К. С. Станиславский вел со студийцами и занятия над словом. Нас вызывали для чтения стихотворений, и как-то я прочитал стихотворение „Женщина миром владела". Станиславский заметил, что оно не заслуживает разбора, но поскольку прочитано мною, то давайте разбирать его. Я предложил тогда Станиславскому монолог Незнамова из пьесы А. Н. Островского „Без вины виноватые" (тот, который он произносит, когда появляется у Кручининой вместе со Шмагой). Константин Сергеевич сказал: „Читай". И я начал читать так, как слышал этот монолог в исполнении Остужева. Но я взял у него только внешнюю сторону, т. е. следил за тем, чтобы тембр голоса был красивым. После моего чтения Станиславский сказал: „Ну, ты прочел набор слов, смысла тут нет никакого!" Он начал затем читать сам и разбирать этот монолог. „В каком состоянии явился Незнамов к Кручининой? Он пришел нагрубить ей! Значит, надо сначала говорить грубо и резко, но уйти от Кручининой побитым ребенком", — говорил Станиславский.
Во время последующих занятий я читал и разобрал также последний монолог Незнамова, что позднее очень пригодилось мне, когда я выступал в Ленинграде в театре Е. М. Грановской в благотворительном спектакле — шли „Без Тогда меня пригласили участвовать в концерте, который должен был быть после спектакля, а я вместо этого предложил сыграть Незнамова. Большого энтузиазма среди актеров театра это обстоятельство не вызвало... Они недоверчиво отнеслись к моему желанию исполнить роль Незнамова, их оскорбляло то, что оперный актер будет выступать вместе с ними. До этого в роли Незнамова с успехом выступал П. Самойлов.

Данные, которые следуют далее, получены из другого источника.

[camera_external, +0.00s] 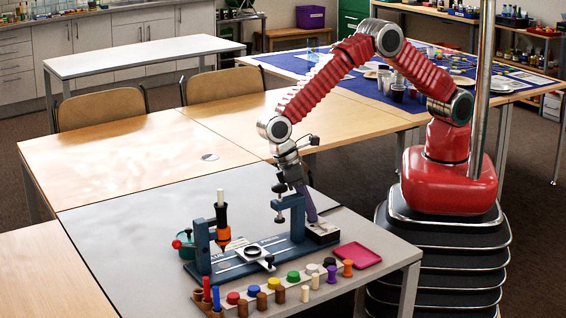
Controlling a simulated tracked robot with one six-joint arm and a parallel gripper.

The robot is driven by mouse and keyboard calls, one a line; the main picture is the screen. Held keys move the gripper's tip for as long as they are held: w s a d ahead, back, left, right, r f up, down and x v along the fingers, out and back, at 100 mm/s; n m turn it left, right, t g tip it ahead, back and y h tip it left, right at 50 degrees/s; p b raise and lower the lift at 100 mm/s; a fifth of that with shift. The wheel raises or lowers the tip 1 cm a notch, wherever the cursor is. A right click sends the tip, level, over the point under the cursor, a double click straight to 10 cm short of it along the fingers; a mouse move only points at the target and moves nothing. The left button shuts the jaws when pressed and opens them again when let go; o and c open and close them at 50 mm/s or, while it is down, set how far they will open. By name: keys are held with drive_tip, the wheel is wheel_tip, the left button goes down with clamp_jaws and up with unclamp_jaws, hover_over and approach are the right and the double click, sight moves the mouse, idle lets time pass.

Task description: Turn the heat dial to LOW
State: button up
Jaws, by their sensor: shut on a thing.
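My gripper (298,186) reaches down over the dark blue bench fixture (262,262) on the grey table. It is shut on what looks like a slanted purple-grey handle (309,206), near the fixture's right upright. The handle's lower end meets or stands just in front of a small dark block (322,233) at the fixture's right end; I cannot tell which. No heat dial or LOW mark can be made out at this size. A teal round part with a red knob (177,244) sits at the fixture's left end, partly hidden by the left upright.
An orange and black tool (222,228) stands upright at the fixture's left. A row of coloured pegs and caps (270,290) lines the front edge. A magenta tray (357,256) lies at the right. The grey table (120,240) is clear at the left.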

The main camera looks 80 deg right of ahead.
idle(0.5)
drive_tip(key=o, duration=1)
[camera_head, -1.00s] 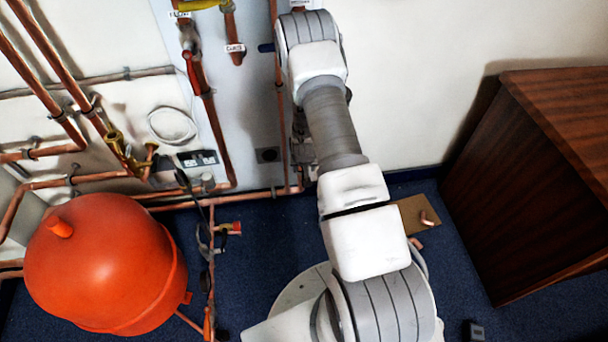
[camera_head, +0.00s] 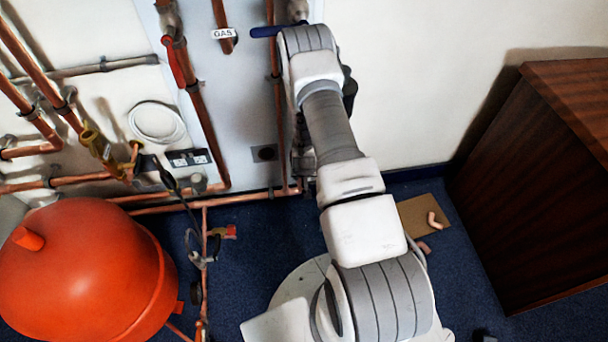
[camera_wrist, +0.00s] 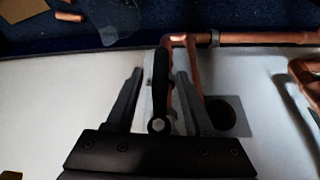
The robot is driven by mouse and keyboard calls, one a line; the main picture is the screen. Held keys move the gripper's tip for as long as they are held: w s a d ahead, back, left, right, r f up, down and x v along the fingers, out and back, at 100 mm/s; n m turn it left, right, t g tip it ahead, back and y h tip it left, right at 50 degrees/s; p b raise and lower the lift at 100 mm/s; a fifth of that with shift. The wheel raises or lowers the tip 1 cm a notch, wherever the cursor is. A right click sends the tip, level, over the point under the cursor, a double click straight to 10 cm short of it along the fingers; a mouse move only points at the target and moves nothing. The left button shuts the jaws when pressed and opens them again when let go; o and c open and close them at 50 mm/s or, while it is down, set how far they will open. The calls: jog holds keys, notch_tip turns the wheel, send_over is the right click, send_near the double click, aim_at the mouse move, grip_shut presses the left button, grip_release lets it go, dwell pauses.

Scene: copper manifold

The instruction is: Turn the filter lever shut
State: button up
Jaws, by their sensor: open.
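A dark lever (camera_wrist: 160,85) with a bolt at its near end stands between the two fingers of my gripper (camera_wrist: 158,72) in the wrist view. It lies lengthwise, with the fingers on either side. My gripper is open, and a gap shows on both sides of the lever. A copper pipe (camera_wrist: 195,75) runs close beside the lever, behind the right finger. In the head view my own arm hides the gripper and this lever. I cannot read any label that names it as the filter lever.
A blue handle (camera_head: 266,31) sits beside my arm, and a red handle (camera_head: 172,62) is on a pipe further left. An orange vessel (camera_head: 85,265) stands at lower left. A wooden cabinet (camera_head: 535,180) is on the right. A brown piece with copper fittings (camera_head: 415,212) lies on the floor.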

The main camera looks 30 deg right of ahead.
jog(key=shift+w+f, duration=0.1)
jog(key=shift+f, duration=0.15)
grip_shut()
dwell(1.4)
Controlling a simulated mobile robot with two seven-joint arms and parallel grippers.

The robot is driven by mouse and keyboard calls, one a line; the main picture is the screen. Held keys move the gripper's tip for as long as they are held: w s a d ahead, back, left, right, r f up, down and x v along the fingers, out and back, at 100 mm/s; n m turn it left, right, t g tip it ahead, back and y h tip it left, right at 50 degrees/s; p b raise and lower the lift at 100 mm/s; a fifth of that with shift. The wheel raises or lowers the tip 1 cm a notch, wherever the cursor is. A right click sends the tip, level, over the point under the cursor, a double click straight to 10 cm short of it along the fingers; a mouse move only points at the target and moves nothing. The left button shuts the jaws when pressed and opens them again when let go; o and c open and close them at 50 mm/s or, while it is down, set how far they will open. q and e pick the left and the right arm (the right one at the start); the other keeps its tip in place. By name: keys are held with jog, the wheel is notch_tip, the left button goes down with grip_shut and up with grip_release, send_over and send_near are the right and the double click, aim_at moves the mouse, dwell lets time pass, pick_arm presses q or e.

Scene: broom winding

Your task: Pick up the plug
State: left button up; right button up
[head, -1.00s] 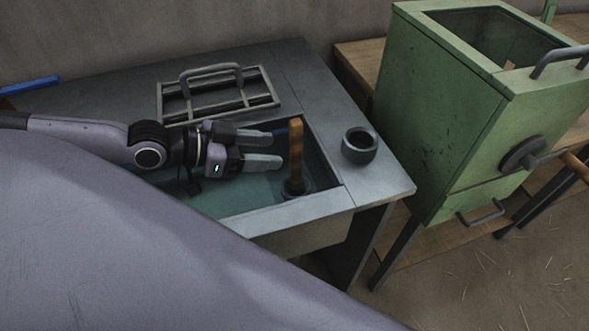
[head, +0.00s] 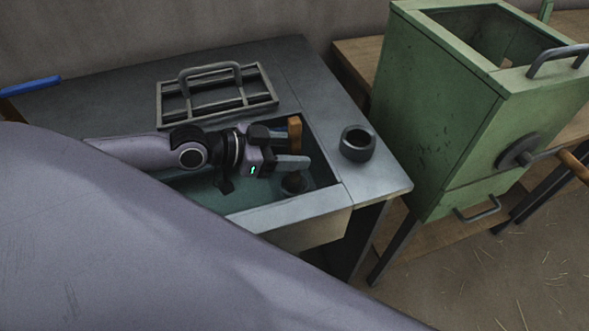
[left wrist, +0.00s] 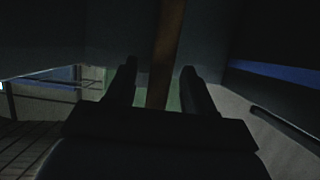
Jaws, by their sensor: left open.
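The plug stands upright in the sunken basin; its wooden handle (head: 295,133) shows above my fingers, and its dark round base (head: 293,183) shows below them in the head view. My left gripper (head: 290,160) is open, low in the basin, with its fingers around the handle's height. In the left wrist view the brown handle (left wrist: 165,55) rises between the two spread fingers (left wrist: 160,85). I cannot tell whether either finger touches it. The middle of the handle is hidden behind the gripper in the head view. My right gripper is not in view.
The basin (head: 245,220) is set in a grey metal table. A metal rack with a handle (head: 215,88) lies behind it, and a dark ring-shaped cup (head: 357,145) stands at its right. A green box with a crank (head: 440,110) stands farther right. A blue bar (head: 30,86) lies at the far left.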

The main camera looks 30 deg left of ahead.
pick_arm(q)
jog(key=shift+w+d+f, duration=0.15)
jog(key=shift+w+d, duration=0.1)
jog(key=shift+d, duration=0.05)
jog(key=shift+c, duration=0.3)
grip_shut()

Придя на репетицию, актеры вели ее вполголоса. Я также принял этот тон. В перерыве услышал шепот: „Нет, вы посмотрите, он все понимает и руками не машет, как это привыкли делать в опере. И текст знает, и говорит со смыслом!" В назначенный день спектакля около театра был ажиотаж, и билеты были все проданы. Программы продавали около театра и продавцы кричали: „Купите программу на спектакль Печковского!". Это обстоятельство вызвало недружелюбное отношение ко мне со стороны партнеров, в частности Е. М. Грановской. Сидя у себя в артистической уборной, она громко говорила: „Я иду мимо театра и слышу о спектакле Печковского!" Что же наш спектакль, значит, не существует?!" Это не помешало спектаклю с моим участием пройти с большим успехом. Он состоялся в доме, где теперь помещается театр Музыкальной комедии.

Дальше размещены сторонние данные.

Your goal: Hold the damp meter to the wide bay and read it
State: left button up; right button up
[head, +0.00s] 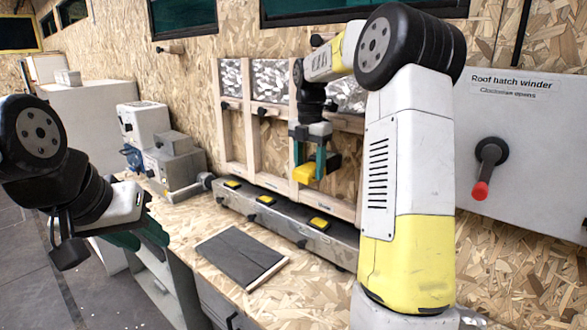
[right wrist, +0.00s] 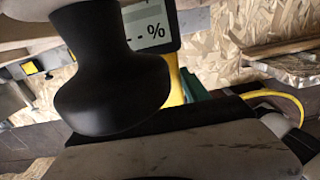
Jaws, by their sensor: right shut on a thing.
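The yellow damp meter (head: 304,174) is in my right gripper (head: 318,165), whose green fingers are shut on it. It is held in front of the timber stud frame (head: 248,140), above the grey bench rail. In the right wrist view the meter's display (right wrist: 148,27) reads dashes and a % sign, partly hidden by a dark part of my arm. The frame's rightmost bay (head: 345,95) looks widest, but my right arm hides part of it. I cannot tell whether the meter touches the frame. My left gripper (head: 140,236) appears open and empty at the lower left.
A grey rail (head: 285,222) with several yellow-topped pieces runs below the frame. A dark flat board (head: 240,257) lies on the bench. Grey machines (head: 172,160) stand at the bench's left. A roof hatch winder panel (head: 520,130) with a red-handled crank is at right.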

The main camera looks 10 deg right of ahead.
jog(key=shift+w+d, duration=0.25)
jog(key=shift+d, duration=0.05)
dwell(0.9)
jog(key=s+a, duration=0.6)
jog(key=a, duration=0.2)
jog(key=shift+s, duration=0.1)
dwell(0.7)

В своей рецензии на спектакль П. Самойлов от¬звался о моем выступлении в „Без вины виноватые" очень положительно.

ЛЕНИНГРАД.
1924—1941 гг.
После подписания контракта, в котором значилось, что одну половину сезона я должен петь в Москве, а другую в Ленинграде, я начал с Ленинграда.
Этот приезд состоялся в 1924 году золотой осенью. Я много тогда гулял по городу, знакомился с его достопримечательностями, воспетыми Пушкиным, по¬бывал в Эрмитаже и Русском музее, в Летнем саду. Все это выглядело красиво и красочно. Обратил я внимание на то, что торцовые мостовые были чистыми, а публика отличалась от московской вежливостью и предупредительностью.

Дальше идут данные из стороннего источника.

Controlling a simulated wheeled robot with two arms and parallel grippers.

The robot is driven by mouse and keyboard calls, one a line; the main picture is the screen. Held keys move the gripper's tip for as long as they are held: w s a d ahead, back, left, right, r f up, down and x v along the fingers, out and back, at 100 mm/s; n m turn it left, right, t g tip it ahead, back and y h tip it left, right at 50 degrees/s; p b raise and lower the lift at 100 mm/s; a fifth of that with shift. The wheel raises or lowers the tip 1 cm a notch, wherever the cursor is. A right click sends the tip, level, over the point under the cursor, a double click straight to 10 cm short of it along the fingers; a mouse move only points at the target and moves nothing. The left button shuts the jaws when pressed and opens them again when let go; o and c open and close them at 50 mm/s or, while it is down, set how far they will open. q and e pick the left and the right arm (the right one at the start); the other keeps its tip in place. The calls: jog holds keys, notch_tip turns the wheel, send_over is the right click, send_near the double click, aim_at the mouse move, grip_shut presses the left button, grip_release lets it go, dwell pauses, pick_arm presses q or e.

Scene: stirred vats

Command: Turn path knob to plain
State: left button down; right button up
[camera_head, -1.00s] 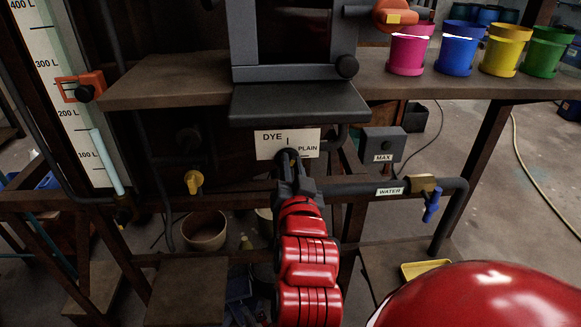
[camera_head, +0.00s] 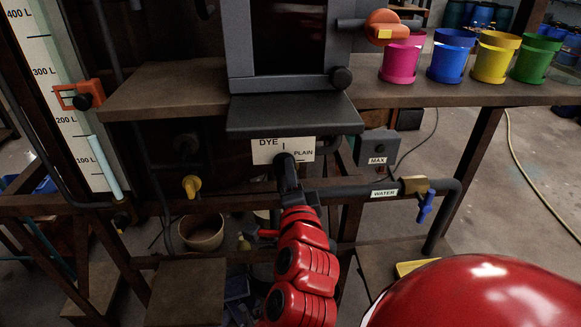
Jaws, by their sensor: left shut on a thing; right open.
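A white plate (camera_head: 267,151) reads DYE on its left, has an upright mark in the middle, and reads PLAIN on its right. A dark round knob (camera_head: 284,157) sits at the plate's lower edge, below the mark. My left gripper (camera_head: 288,172) reaches up from below, its dark fingers shut on the knob and covering much of it. The way the knob points cannot be made out. A large red part of my own body fills the lower right; my right gripper does not show.
A dark ledge (camera_head: 294,116) juts out just above the plate. A grey MAX box (camera_head: 378,146) and a WATER pipe (camera_head: 352,194) with a blue-handled valve (camera_head: 425,207) are to the right. A yellow tap (camera_head: 191,187) is to the left. Coloured pots stand on the shelf (camera_head: 420,93).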

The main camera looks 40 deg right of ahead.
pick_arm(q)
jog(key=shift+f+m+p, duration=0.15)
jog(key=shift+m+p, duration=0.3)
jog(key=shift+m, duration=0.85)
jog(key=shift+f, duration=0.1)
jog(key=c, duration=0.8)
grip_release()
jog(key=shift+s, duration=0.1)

В Ленинграде не ощущалось московской сутолоки и грубости.
Улицы города показались мне более широкими, чем в Москве, красиво распланированными.
Приехав в Ленинград, я еще до открытия театрального сезона пел в концерте (вместе с С. И. Мигаем и Е. А. Степановой), устроенном в Павловском курзале.

В этом концерте я имел большой успех у публики. Особенно приятно было услышать теплые слова о моем исполнении от одного преподавателя консерватории. Пел я „Разбитую вазу" Аренского, ариозо и арию из „Пиковой дамы", романсы Чайковского — „Хотел бы в единое слово" и „Ночь".
Когда съехалась труппа театра оперы и балета, С. И. Мигай представил меня моим будущим коллегам (он ранее уже бывал в Ленинграде и знал всех). Я был тогда очень худой, с длинной шеей и длинными руками. Выглядел мальчишкой, хотя мне было 28 лет. С легкой руки С. И. Мигая меня стали звать Колей. Оперная труппа состояла тогда из следующих актеров: народный артист И. В. Ершов, П. 3. Андреев, В. С. Шаронов, Г. А. Боссэ, В. И. Касторский, Н. Н. Куклин, Фомин, А. М. Кабанов, Р. Г. Горская, Е. А. Степанова, А. И. Кобзарева, К. В. Кузнецова, В. К. Павловская, О. Ф. Мшанская, Самарина, А. В. Висленева, М. А. Зюзина, М. А. Елизарова и др. Все они относились ко мне хорошо, но с долей недоверия, так как выглядел я очень молодо.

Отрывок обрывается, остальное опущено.